Reproduce all of the data exactly, with no line skipped.

● Records to use
--------------------------------------------------

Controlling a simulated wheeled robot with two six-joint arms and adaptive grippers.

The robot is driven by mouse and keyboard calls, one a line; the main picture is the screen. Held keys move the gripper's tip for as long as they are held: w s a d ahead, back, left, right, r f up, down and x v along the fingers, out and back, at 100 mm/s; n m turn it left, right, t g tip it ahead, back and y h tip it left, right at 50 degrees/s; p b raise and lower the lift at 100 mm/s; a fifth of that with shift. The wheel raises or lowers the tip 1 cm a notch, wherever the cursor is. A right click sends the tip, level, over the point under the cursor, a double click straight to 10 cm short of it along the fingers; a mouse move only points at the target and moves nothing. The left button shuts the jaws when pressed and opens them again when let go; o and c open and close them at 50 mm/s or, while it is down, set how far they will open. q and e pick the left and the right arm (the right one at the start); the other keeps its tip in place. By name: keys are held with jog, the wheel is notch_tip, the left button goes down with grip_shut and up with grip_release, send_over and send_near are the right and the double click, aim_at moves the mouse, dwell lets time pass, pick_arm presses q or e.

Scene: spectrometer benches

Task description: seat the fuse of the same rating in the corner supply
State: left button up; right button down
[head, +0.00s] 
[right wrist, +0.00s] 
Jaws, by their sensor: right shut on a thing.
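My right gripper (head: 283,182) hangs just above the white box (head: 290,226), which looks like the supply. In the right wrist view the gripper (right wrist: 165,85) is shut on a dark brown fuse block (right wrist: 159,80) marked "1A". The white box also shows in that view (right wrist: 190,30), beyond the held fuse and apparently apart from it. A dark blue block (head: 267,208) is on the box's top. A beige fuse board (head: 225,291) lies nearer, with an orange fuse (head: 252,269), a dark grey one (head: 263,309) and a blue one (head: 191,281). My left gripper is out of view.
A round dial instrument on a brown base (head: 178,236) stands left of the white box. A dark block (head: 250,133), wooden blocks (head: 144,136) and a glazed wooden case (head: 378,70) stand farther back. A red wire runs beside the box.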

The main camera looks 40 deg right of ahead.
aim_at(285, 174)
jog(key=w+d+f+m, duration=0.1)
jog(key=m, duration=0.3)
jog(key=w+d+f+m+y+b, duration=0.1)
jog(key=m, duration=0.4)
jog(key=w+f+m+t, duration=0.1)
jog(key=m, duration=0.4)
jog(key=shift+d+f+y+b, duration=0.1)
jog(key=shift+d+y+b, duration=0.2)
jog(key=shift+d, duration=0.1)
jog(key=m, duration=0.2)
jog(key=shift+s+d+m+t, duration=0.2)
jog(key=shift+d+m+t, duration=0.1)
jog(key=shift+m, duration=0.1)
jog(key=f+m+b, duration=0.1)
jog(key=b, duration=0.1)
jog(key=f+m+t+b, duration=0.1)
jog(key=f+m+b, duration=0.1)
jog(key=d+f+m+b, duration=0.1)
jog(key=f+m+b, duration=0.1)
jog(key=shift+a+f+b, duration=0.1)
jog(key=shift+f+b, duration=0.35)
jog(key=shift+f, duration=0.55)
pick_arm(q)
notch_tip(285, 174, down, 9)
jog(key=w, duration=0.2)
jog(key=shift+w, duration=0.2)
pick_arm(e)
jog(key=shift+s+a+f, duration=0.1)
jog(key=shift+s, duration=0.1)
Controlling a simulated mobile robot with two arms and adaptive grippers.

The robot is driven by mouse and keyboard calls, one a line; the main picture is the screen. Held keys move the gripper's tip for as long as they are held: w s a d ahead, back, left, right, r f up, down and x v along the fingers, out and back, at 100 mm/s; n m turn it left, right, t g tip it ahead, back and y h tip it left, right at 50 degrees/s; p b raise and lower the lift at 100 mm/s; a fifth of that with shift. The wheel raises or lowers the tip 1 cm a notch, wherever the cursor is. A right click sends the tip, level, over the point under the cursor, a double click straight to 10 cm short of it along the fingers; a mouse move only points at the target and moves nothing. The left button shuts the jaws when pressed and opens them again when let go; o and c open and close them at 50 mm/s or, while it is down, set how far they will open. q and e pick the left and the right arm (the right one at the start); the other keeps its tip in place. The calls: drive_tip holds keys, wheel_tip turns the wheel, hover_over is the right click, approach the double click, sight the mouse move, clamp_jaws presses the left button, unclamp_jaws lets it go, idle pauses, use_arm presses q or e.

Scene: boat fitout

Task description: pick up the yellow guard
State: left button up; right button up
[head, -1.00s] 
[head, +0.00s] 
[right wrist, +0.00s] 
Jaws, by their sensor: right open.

--------------------------------------------------

● Result
Controlling a simulated wheeled robot with two six-joint arms and adaptive grippers.

The robot is driven by mouse and keyboard calls, one a line; the main picture is the screen. Held keys move the gripper's tip for as long as they are held: w s a d ahead, back, left, right, r f up, down and x v along the fingers, out and back, at 100 mm/s; n m turn it left, right, t g tip it ahead, back and y h tip it left, right at 50 degrees/s; p b raise and lower the lift at 100 mm/s; a fifth of that with shift. The wheel raises or lowers the tip 1 cm a notch, wherever the cursor is. A right click sends the tip, level, over the point under the cursor, a double click straight to 10 cm short of it along the fingers; a mouse move only points at the target and moves nothing. The left button shuts the jaws when pressed and opens them again when let go; o and c open and close them at 50 mm/s or, while it is down, set how far they will open. q and e pick the left and the right arm (the right one at the start); the other keeps its tip in place. By name: keys are held with jog, the wheel is notch_tip, the left button goes down with grip_shut and up with grip_release, send_over and send_near are the right and the double click, aim_at moves the mouse, dwell lets time pass, pick_arm presses q or e.

Scene: spectrometer benches

Task description: seat the fuse of the same rating in the corner supply
State: left button up; right button down
[head, +0.00s] 
[right wrist, +0.00s] 
Jaws, by their sensor: right shut on a thing.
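My right gripper (head: 283,182) hangs just above the white box (head: 290,226), which looks like the supply. In the right wrist view the gripper (right wrist: 165,85) is shut on a dark brown fuse block (right wrist: 159,80) marked "1A". The white box also shows in that view (right wrist: 190,30), beyond the held fuse and apparently apart from it. A dark blue block (head: 267,208) is on the box's top. A beige fuse board (head: 225,291) lies nearer, with an orange fuse (head: 252,269), a dark grey one (head: 263,309) and a blue one (head: 191,281). My left gripper is out of view.
A round dial instrument on a brown base (head: 178,236) stands left of the white box. A dark block (head: 250,133), wooden blocks (head: 144,136) and a glazed wooden case (head: 378,70) stand farther back. A red wire runs beside the box.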

The main camera looks 40 deg right of ahead.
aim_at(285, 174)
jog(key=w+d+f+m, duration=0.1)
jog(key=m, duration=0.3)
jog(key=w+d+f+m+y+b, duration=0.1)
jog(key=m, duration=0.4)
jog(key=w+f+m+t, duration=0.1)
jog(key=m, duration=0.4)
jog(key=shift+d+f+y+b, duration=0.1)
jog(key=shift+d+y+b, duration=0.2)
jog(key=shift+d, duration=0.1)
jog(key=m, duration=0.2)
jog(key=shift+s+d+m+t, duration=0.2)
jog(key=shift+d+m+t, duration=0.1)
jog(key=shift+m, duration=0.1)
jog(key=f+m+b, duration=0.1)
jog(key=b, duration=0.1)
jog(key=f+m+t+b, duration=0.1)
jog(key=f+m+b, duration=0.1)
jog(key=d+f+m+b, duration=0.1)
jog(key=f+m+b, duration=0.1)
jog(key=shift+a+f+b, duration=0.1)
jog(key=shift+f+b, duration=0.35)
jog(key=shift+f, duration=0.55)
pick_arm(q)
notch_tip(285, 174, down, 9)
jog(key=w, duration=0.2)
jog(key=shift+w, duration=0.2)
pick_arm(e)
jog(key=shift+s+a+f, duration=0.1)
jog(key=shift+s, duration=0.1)
Controlling a simulated mobile robot with two arms and adaptive grippers.

The robot is driven by mouse and keyboard calls, one a line; the main picture is the screen. Held keys move the gripper's tip for as long as they are held: w s a d ahead, back, left, right, r f up, down and x v along the fingers, out and back, at 100 mm/s; n m turn it left, right, t g tip it ahead, back and y h tip it left, right at 50 degrees/s; p b raise and lower the lift at 100 mm/s; a fifth of that with shift. The wheel raises or lowers the tip 1 cm a notch, wherever the cursor is. A right click sends the tip, level, over the point under the cursor, a double click straight to 10 cm short of it along the fingers; a mouse move only points at the target and moves nothing. The left button shuts the jaws when pressed and opens them again when let go; o and c open and close them at 50 mm/s or, while it is down, set how far they will open. q and e pick the left and the right arm (the right one at the start); the other keeps its tip in place. The calls: drive_tip holds keys, wheel_tip turns the wheel, hover_over is the right click, approach the double click, sight the mouse move, clamp_jaws presses the left button, unclamp_jaws lets it go, idle pauses, use_arm presses q or e.

Scene: boat fitout

Task description: pick up the yellow guard
State: left button up; right button up
[head, -1.00s] 
[head, +0.00s] 
[right wrist, +0.00s] 
Jaws, by their sensor: right open.

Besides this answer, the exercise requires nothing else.